* BEGIN Records to use *

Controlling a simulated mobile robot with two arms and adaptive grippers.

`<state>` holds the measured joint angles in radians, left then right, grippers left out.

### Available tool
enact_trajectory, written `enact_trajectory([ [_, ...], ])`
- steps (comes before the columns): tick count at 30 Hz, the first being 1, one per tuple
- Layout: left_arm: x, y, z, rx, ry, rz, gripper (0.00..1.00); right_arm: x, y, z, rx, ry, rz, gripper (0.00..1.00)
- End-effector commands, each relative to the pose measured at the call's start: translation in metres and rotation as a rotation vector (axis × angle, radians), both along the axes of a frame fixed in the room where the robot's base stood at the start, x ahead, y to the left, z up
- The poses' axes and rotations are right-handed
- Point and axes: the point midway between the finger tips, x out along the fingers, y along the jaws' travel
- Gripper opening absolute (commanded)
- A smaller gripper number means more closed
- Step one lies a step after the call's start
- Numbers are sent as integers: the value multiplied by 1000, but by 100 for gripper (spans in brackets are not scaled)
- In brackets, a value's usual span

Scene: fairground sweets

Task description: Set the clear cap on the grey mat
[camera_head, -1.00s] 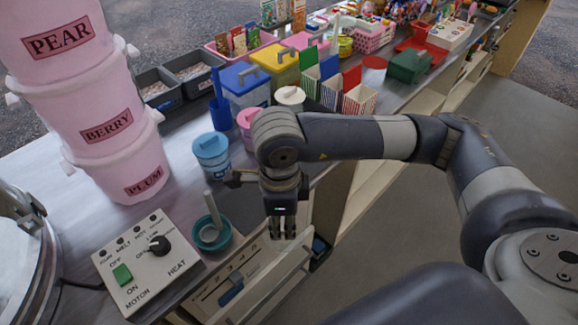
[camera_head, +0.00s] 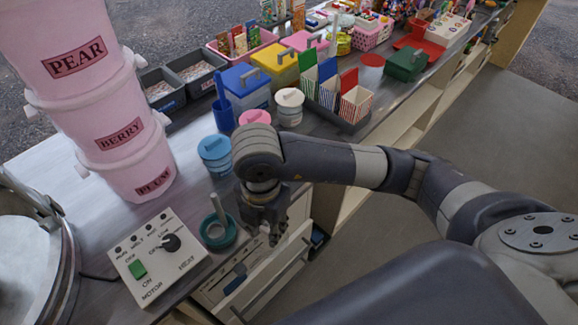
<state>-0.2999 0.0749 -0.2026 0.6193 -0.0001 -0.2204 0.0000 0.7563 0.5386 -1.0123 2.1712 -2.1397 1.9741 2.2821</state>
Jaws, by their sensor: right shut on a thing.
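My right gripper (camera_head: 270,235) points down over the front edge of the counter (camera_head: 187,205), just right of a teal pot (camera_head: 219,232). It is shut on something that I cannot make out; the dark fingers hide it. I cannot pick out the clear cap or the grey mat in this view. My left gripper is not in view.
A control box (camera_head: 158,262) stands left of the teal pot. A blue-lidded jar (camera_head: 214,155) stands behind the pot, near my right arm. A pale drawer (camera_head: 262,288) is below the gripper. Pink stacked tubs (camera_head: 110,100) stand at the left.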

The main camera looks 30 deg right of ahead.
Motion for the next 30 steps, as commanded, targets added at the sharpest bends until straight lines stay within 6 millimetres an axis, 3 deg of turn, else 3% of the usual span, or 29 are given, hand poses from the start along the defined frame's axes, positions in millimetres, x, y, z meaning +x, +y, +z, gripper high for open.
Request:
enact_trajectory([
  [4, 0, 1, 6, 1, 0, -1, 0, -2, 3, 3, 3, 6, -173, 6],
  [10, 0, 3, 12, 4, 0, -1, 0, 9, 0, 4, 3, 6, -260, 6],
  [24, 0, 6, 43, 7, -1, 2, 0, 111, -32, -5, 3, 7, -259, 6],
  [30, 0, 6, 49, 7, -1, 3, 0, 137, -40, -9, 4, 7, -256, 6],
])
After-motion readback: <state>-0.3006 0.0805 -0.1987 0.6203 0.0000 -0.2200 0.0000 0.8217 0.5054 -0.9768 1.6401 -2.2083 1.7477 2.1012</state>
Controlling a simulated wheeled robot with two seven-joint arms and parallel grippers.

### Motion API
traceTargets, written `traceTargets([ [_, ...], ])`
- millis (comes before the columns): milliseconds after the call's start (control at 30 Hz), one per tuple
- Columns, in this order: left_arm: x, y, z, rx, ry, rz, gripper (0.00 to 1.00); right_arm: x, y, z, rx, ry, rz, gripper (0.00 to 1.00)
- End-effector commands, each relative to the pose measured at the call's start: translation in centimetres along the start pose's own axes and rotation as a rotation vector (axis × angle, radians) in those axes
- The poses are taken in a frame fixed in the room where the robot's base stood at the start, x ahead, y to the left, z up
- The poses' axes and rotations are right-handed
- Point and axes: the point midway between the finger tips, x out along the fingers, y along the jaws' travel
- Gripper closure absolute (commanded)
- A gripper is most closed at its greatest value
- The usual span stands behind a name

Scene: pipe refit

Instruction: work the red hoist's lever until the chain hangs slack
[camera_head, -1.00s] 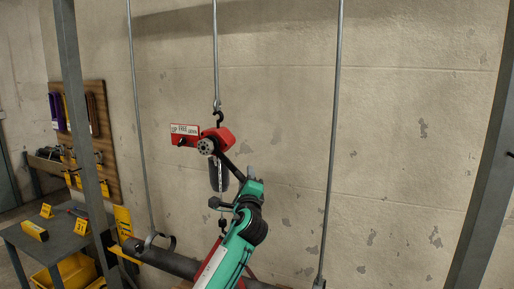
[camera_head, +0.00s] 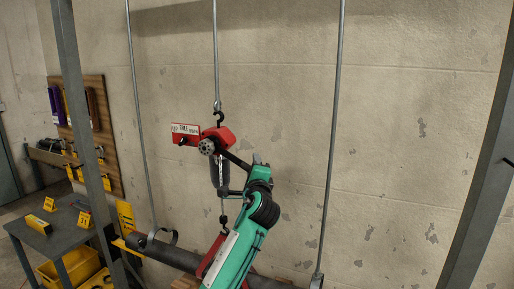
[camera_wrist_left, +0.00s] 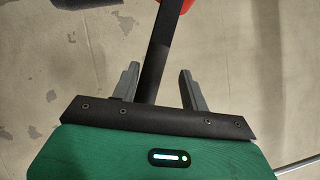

* END Records to use *

Task prompt |
Pick out and copy every line that contains the word "Scene".

Written answer |
Scene: fairground sweets
Scene: pipe refit

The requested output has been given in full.